Nosso outro protagonista é o Musée des Familles, revista fundada em 1833 e que, passando por múltiplas encarnações, só deixou de circular em 1900. A publicação, que pode ser considerada como uma versão mais modesta do Magazin Pittoresque, outra consagrada “enciclopédia popular” do período, era vendida em fascículos semanais por alguns centavos. Segundo Émile de Girardin, seu fundador, o Musée des Familles tinha a intenção de ser um "Louvre popular, acessível às famílias modestas, pouco cultivadas, mais atraídas pelas imagens do que pelos textos": educar, dando ênfase à ilustração (no sentido de “cultivo”) pela imagem. Os Museus constituíam, assim, um gênero de revista que conferia uma função especial às imagens (embora em sua maior parte fossem gravuras de divulgação, feitas mais ou menos às pressas); um sinal disso é que havia possibilidade de destacar as estampas centrais, e colecioná-las. Atraindo a atenção do público, as imagens acabavam também funcionando como uma espécie de “selo de cultura”.
O Musée des Familles era dividido em seções como episódios históricos, biografias de homens célebres, "fisiologias" da vida moderna (gênero em voga na época, que conbinava observação social a uma abordagem própria das ciências naturais, e possivelmente alimentou o romance naturalista do século XIX), descrições de culturas estrangeiras, temas de divulgação científica… As seções da revista correspondiam de perto às categorias temáticas dos Salões de Pintura frequentados pelo grande público durante todo o século XIX: assuntos históricos, episódios da vida de personagens célebres, cenas de gênero ou de costumes (voltadas para as especificidades cuturais ou sociais), representações de sítios naturais, curiosidades científicas, etc. Os textos eram imbuídos de uma mensagem moral e embebidos de sentimentalismo, adotando um tom paternal e didático. A seriedade de propósitos se estampava nos títulos das seções: “estudos históricos", “estudos de ciências naturais", "estudos de moral". Folhetins, contos e poesias também eram publicados, pelo Musée des Familles, que entre colaboradores de menor importância, chegou a recrutar escritores como Balzac, Alexandre Dumas Pai, Théophile Gautier, Victor Hugo, Jules Verne e Eugène Sue. Ilustradores célebres, como Gavarni, Granville, Johannot e Daumier, também trabalharam para a revista.
Num de seus reveladores prospectus, o Musée des Familles declarava intentar

fazer concorrer todos os homens de imaginação e de talento à civilização gradual de todas as classes.

E explicava:

Os mistérios mais árduos tomam aqui uma forma atraente; o saber faz-se pequeno e ajoelha-se diante daqueles a quem ensina (…) o livro para todos (…) que pode ser posto entre as mãos das meninas pequenas, enquanto os homens sérios nele encontram as distrações que pedem à literatura. É uma Revista, mas uma Revista que não apresenta perigo, e acima de tudo uma Revista divertida. [1]

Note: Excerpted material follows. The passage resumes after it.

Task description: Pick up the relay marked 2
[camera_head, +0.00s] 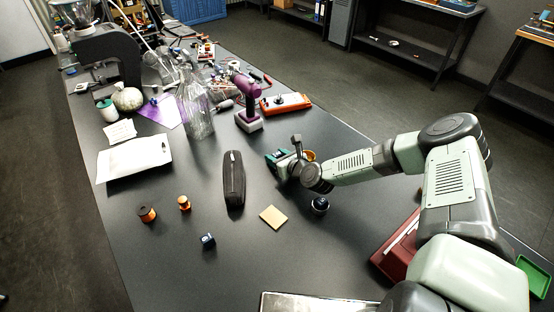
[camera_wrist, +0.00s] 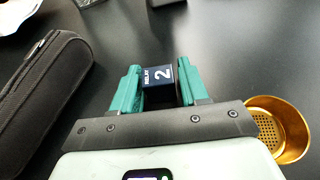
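The relay marked 2 (camera_wrist: 160,78) is a small dark block with a white "RELAY 2" label, seen in the wrist view. In the head view my gripper (camera_head: 276,157) is near the middle of the table, right of the black case, and the relay is hidden or too small to make out there. I cannot tell whether it touches the table. Another small dark blue block (camera_head: 208,241) stands at the front.
A black zipped case (camera_head: 233,180) lies left of my gripper. A golden filter basket (camera_wrist: 283,128) is close on the right. A purple tool (camera_head: 247,103) and an orange device (camera_head: 285,104) stand behind. A tan pad (camera_head: 273,216) lies in front. The front left table is mostly clear.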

O prospectus de 1840 também informava que uma seção especial seria destinada a

fragmentos de viagens habilmente enquadrados, extratos de obras curiosas, custosas ou raras, que retraçam a história de povos longínquos e desconhecidos.

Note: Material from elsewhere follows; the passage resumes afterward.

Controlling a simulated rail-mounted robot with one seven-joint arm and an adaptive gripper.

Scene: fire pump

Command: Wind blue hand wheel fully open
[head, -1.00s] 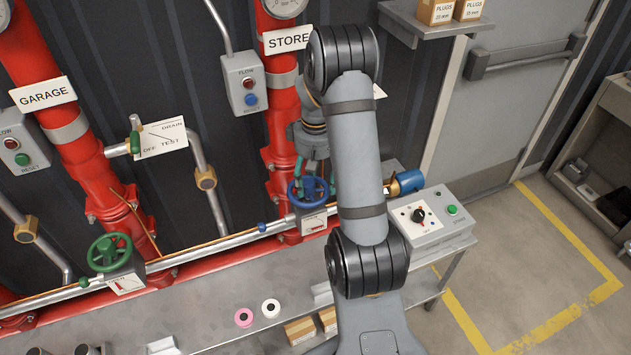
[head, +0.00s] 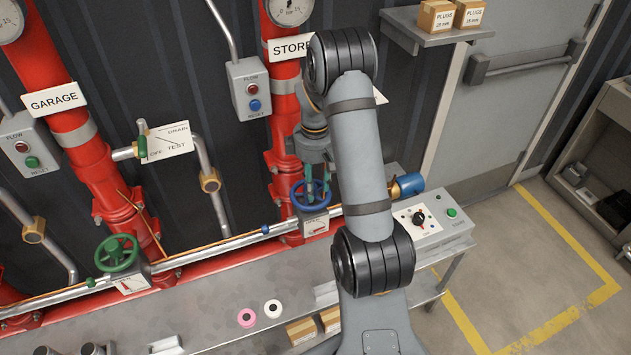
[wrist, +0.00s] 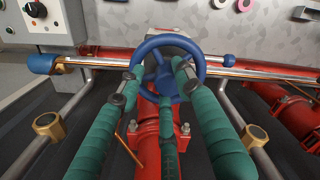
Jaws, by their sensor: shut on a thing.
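The blue hand wheel (head: 311,194) sits on the horizontal pipe at the foot of the red STORE riser, above a white indicator plate (head: 314,226) with a red mark. In the wrist view the blue wheel (wrist: 168,68) fills the upper middle, with its spokes showing. My gripper (wrist: 156,82) has green-sleeved fingers at the left and right of the wheel and another in the lower middle, closed on it. In the head view my gripper (head: 309,182) is over the wheel, partly hidden by my arm. The plate's pointer is too small to read exactly.
A green hand wheel (head: 117,253) stands on the same pipe to the left. A grey control box (head: 432,222) and a blue pipe end (head: 408,185) are to the right of my arm. Pink tape (head: 246,318) and white tape (head: 272,309) lie on the bench.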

Entre os anos de 1838 e 1841 a revista publicou vários relatos de expedições polares, artigos de divulgação sobre o ambiente polar e os costumes esquimós e lapões, assim como ilustrações mostrando a fauna e paisagem das regiões glaciais. Uma gravura anônima adaptada da tela Embarcação atacada por ursos brancos, de Biard, foi publicada no mesmo número em que uma resenha alardeava o sucesso da pintura no Salão de 1839. A repercussão publicitária que Biard buscava já a partir da escolha e no tratamento de seus temas se mostrava bastante compatível com a abordagem “simples e dramática” que o Musée des Familles, também fortemente interessado em aumentar suas vendas, optava por dar a assuntos históricos ou científicos.
O sincronismo entre a produção de Biard e os assuntos abordados nos artigos da revista remonta a fevereiro de 1836, em que um texto sobre o tráfico negreiro é ilustrado por uma xilogravura adaptada da pintura de 1835, que tentava sintetizar de forma cênica e dramática a captura e venda de escravos na costa africana. São publicadas notas sobre a atividade do pintor; uma delas refere-se à finalização da Sati hindu, “grande composição cheia de poesia”, mostrando o sacrifício de uma jovem viuva na pira funerária do finado brâmane. Na seção de crítica de arte são feitos comentários extensos sobre os envios cômicos e dramáticos do pintor aos Salões. Nessas obras, como nos textos publicados no Musée, o teor humanista se convertia facilmente em sentimentalismo, a pesquisa etnográfica em apelo exótico e a “reflexão moral” precisava de um contraponto humorístico.
Em sua política de “popularizar a literatura e as artes”, os textos e as gravuras da revista usavam às vezes como matéria prima as mais célebres pinturas da época. Um comunicado editorial proclamava, em uma ocasião, seu orgulho por haver publicado a história de Jane Grey alguns meses antes do Salão de 1834, em que Delaroche exibia sua versão do episódio, “a obra mais popular da exposição”. [2]
O sucesso e o prestígio oficial adquiridos por Biard na década de 1830 o tornavam um colaborador precioso para o Musée des Familles. Várias xilogravuras feitas a partir de suas pinturas foram publicadas nas páginas centrais da revista, como Sati e Cabeças de Lapões, entre 1837 e 1841. A revista publicaria também versões romanceadas de relatos de viagem enviados por Biard da Dinamarca e Noruega. Esses textos, apresentados pelo editor S. H. Berthoud, eram a perfeita introdução para um gênero de pintura que o pintor passou a praticar em obras como A juventude de Lineu; Gulliver na Ilha dos Gigantes e Descoberta de um Mamute Congelado na Sibéria.
Biard encontrou um aliado no editor-chefe da revista, Samuel Henry Berthoud (1804-1891), que viria a ser seu padrinho de casamento em 1841. Especializado em temas ligados a ciências naturais, ele praticava um jornalismo didático e também realizava a produção em série de biografias de artistas célebres, que se espraiavam ao longo de várias edições do Musée des familles. Os “temas à la Berthoud”, a que mais tarde irá se referir Baudelaire, [3] correspondem à proliferação de quadros mostrando episódios da vida dos grandes artistas, que eram expostos em grande quantidade nos Salões de pintura do século XIX. O Musée des Familles dá continuidade a esse comércio introduzindo seus leitores “nos ateliers de Biard, [Victor] Schnetz e Ary Scheffer ou entretendo-os com a biografia de Murillo ou Géricault”. [4]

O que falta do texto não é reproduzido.